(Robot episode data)
● ● ● ● ● ● ●
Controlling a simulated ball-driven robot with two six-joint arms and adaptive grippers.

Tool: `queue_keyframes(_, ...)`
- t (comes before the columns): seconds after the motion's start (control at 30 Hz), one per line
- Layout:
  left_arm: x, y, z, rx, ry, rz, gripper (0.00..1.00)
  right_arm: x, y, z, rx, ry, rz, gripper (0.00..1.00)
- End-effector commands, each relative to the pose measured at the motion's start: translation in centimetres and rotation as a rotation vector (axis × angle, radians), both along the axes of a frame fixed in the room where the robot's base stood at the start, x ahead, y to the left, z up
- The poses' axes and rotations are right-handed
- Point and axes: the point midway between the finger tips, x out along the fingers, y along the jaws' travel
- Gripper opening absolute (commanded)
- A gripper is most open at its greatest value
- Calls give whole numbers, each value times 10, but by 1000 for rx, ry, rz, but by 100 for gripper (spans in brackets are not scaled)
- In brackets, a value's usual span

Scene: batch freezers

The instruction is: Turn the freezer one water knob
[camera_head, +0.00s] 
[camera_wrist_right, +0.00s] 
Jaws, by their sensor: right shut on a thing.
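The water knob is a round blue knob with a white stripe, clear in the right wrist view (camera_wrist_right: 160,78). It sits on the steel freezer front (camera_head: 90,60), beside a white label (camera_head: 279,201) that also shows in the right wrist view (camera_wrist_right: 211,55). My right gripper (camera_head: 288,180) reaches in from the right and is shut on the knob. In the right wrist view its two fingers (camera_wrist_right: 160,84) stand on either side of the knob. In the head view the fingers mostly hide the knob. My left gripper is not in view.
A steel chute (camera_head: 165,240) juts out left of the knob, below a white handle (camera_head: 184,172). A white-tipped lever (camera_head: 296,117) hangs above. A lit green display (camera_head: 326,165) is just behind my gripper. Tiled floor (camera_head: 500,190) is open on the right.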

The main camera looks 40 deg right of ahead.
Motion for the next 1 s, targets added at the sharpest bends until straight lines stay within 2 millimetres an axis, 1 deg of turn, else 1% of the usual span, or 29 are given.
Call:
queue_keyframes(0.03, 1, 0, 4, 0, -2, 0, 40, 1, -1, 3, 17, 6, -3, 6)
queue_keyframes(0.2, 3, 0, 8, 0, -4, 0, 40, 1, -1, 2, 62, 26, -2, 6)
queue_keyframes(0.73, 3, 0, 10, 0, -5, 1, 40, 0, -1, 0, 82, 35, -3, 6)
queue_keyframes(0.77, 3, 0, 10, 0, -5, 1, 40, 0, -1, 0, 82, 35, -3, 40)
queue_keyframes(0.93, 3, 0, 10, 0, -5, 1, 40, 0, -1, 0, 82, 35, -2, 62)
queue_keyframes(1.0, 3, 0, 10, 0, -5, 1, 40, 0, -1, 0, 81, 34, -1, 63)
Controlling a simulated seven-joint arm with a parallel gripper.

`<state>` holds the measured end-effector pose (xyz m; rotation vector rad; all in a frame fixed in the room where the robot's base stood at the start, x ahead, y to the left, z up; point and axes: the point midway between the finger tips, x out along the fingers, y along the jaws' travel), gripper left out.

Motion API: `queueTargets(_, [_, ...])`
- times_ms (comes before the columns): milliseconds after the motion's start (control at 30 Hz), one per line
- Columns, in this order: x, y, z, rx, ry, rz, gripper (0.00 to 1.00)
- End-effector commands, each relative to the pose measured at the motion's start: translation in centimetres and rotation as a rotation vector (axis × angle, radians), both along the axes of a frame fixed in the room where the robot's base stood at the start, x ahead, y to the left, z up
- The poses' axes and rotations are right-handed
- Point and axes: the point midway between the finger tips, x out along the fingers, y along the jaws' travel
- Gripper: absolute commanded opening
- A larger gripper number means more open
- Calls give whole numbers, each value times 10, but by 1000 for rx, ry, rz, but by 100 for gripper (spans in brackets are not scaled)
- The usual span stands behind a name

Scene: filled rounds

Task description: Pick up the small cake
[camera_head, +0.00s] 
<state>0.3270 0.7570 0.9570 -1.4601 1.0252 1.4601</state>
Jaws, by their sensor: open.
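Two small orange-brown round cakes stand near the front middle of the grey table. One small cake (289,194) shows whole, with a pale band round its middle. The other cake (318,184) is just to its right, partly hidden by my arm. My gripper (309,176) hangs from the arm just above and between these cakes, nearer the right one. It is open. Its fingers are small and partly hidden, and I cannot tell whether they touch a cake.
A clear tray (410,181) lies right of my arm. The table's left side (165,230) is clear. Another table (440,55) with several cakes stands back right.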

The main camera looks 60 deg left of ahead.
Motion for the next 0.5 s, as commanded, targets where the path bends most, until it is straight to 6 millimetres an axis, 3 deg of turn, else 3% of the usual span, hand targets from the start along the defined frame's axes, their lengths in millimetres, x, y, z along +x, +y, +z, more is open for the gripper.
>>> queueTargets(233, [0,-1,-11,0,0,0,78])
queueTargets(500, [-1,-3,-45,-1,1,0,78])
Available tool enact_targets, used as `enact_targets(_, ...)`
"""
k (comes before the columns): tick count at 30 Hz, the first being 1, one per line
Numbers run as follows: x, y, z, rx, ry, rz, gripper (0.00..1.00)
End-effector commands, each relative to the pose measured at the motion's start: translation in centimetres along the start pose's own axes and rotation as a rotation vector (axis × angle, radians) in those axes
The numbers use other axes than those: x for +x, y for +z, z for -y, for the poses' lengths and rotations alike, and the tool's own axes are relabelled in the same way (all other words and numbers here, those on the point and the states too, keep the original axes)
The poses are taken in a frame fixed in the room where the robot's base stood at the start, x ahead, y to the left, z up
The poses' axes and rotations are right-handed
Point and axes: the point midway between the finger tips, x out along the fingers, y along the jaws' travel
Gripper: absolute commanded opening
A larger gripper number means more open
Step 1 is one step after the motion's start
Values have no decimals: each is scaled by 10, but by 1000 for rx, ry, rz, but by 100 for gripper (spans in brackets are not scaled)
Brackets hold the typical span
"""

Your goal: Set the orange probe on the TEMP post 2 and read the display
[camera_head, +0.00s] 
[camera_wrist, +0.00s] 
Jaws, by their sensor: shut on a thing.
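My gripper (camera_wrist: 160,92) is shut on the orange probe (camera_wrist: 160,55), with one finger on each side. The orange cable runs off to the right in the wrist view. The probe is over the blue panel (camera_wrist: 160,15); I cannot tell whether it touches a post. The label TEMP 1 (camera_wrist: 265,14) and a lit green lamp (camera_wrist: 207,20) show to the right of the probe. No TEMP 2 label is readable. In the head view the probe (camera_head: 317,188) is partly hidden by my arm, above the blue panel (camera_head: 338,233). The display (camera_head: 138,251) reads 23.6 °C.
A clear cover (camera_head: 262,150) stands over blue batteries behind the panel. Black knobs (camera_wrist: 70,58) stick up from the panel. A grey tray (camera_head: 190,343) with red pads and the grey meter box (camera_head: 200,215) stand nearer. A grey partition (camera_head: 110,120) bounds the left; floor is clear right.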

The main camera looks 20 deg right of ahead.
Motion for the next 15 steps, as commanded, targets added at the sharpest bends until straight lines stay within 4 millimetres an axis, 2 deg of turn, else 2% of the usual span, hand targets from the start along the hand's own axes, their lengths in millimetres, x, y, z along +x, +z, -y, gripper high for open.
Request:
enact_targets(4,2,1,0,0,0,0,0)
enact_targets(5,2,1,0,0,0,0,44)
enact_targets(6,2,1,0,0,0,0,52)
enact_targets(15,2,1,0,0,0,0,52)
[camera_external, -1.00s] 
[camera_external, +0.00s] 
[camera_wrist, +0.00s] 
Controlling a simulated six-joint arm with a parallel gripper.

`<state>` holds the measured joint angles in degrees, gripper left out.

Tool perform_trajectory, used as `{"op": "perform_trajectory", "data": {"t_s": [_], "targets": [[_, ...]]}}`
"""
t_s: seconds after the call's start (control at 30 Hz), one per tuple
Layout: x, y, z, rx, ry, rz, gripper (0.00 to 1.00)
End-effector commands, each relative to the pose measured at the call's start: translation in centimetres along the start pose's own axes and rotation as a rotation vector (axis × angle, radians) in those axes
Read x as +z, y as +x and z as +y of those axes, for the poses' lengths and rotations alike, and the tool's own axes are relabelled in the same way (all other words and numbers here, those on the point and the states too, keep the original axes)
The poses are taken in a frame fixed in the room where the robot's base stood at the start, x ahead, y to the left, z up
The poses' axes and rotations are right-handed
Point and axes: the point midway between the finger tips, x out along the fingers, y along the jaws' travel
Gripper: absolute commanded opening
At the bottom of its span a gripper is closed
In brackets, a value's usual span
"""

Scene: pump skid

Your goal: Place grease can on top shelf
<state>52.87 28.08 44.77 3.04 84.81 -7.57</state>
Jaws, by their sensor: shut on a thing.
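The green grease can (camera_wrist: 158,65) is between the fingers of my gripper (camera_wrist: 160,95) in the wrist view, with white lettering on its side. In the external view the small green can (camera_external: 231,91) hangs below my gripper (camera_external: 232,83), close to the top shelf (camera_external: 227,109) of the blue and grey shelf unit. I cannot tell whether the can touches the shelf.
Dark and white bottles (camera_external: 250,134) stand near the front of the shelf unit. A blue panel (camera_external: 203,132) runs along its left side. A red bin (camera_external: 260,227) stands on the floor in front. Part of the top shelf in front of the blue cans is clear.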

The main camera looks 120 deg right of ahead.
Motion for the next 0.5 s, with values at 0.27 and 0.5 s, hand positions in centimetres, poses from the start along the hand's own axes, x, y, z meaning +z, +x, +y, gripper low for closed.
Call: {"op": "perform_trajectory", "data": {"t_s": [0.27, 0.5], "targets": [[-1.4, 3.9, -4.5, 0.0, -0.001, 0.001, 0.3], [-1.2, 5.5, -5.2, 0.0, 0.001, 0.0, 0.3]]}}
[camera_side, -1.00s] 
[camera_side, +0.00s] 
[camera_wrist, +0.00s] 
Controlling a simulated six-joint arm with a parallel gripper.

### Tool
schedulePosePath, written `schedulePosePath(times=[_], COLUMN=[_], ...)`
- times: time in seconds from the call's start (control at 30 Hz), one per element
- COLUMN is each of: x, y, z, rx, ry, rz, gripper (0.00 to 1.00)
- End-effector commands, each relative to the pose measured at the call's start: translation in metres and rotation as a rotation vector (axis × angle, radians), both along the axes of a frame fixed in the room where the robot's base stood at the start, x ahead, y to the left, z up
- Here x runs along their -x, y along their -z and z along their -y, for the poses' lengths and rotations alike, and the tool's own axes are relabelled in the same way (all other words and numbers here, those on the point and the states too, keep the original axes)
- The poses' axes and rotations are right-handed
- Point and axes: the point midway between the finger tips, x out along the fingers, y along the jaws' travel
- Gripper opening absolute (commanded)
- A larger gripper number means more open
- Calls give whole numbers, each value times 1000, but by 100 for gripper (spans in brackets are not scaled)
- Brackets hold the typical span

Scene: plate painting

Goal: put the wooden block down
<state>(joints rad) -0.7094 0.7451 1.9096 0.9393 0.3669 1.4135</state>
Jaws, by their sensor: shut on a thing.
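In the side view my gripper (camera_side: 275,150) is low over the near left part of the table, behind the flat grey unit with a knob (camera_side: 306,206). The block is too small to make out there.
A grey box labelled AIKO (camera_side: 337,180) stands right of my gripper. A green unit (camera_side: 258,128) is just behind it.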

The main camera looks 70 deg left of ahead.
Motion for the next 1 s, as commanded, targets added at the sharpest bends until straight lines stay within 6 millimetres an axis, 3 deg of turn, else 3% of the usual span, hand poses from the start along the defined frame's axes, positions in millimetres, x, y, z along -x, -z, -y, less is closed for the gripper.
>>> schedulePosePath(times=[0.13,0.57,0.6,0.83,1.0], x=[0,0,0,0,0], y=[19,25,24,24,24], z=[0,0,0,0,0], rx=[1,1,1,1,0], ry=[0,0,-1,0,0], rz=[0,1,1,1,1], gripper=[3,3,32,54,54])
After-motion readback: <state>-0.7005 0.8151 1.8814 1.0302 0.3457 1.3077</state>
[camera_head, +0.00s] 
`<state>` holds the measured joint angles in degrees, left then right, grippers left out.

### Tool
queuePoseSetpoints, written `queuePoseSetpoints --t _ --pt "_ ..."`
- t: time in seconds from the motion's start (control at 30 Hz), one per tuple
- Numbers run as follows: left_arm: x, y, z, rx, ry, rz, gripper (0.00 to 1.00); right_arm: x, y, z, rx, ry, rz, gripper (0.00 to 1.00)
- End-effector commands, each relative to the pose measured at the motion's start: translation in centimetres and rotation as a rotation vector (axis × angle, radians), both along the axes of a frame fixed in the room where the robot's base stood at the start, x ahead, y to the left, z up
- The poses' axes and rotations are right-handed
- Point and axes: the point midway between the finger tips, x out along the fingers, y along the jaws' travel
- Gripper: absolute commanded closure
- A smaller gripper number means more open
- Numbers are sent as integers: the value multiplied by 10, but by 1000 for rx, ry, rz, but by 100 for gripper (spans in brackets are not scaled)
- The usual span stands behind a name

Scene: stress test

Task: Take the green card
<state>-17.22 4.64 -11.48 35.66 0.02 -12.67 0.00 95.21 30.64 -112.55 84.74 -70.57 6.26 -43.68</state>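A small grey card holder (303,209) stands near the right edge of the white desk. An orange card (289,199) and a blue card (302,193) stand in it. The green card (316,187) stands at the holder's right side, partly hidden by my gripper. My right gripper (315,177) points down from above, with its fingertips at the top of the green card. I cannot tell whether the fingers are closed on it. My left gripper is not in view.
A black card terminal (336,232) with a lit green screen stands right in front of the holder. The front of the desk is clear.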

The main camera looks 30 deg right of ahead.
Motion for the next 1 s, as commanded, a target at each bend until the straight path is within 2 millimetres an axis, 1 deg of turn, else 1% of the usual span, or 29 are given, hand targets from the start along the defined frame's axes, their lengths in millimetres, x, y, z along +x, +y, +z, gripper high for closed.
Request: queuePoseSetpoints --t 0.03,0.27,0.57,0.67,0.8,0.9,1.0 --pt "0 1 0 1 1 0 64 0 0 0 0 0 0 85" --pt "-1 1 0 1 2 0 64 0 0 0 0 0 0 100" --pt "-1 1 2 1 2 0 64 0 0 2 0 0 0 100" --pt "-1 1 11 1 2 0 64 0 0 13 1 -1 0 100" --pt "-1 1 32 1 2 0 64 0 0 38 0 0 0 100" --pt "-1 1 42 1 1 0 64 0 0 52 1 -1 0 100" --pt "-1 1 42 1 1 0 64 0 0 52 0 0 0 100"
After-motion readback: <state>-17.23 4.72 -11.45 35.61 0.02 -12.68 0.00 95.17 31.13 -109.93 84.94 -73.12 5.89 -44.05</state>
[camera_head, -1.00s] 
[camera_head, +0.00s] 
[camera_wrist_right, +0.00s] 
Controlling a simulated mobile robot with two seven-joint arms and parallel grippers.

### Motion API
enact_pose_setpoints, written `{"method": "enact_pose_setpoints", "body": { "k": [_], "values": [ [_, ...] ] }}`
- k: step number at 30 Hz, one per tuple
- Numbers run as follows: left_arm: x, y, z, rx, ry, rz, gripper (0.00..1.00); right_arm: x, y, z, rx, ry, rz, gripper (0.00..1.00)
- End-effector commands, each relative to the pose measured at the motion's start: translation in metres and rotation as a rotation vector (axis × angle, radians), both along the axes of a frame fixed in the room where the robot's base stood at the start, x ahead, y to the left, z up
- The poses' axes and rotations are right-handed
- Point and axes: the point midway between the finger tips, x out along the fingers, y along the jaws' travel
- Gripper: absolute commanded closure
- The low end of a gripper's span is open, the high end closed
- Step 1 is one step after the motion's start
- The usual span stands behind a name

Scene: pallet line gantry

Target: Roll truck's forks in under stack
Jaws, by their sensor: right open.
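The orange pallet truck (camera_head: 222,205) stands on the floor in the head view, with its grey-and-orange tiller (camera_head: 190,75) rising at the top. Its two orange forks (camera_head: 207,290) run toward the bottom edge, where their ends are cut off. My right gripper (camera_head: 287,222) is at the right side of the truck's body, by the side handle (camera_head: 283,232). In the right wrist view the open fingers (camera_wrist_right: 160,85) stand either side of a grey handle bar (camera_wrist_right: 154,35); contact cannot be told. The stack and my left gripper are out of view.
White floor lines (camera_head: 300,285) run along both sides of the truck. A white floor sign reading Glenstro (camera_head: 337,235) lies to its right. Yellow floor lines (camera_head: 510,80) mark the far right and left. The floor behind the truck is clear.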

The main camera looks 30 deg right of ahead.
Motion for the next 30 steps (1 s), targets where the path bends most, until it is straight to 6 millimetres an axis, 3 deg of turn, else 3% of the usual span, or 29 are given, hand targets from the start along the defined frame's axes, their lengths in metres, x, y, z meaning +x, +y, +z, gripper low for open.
● ● ● ● ● ● ●
Stated goal -> Each line that holds the string "given" counts once; give the total and nothing else.

Exercise result -> 3